Goal: Copy exactly the last part of the entries, starting from the line with "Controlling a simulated" and including the final line.

Dataset extract:

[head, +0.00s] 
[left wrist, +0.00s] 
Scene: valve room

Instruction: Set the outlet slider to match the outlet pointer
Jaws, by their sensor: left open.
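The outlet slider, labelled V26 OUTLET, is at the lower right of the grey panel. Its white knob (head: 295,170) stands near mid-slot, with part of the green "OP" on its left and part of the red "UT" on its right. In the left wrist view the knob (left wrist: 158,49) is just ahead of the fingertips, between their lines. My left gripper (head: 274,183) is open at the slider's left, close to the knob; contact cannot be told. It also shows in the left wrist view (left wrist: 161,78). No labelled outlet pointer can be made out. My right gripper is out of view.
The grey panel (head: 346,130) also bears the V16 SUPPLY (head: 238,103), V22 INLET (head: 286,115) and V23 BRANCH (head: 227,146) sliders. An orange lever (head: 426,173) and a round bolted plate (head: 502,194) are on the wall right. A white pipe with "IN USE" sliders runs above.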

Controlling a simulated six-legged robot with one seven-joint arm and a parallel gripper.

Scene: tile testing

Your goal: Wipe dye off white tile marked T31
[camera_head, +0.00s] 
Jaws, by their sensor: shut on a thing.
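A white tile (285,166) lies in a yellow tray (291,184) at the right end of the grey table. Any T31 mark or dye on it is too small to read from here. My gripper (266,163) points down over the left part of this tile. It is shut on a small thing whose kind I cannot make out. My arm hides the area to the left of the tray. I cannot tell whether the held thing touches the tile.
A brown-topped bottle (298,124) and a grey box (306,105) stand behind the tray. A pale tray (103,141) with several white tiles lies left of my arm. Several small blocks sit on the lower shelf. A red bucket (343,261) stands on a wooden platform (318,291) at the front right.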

Solution:
Controlling a simulated six-legged robot with one seven-joint arm and a parallel gripper.

Scene: tile testing

Your goal: Wipe dye off white tile marked T31
[camera_head, +0.00s] 
Jaws, by their sensor: shut on a thing.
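A white tile (285,166) lies in a yellow tray (291,184) at the right end of the grey table. Any T31 mark or dye on it is too small to read from here. My gripper (266,163) points down over the left part of this tile. It is shut on a small thing whose kind I cannot make out. My arm hides the area to the left of the tray. I cannot tell whether the held thing touches the tile.
A brown-topped bottle (298,124) and a grey box (306,105) stand behind the tray. A pale tray (103,141) with several white tiles lies left of my arm. Several small blocks sit on the lower shelf. A red bucket (343,261) stands on a wooden platform (318,291) at the front right.

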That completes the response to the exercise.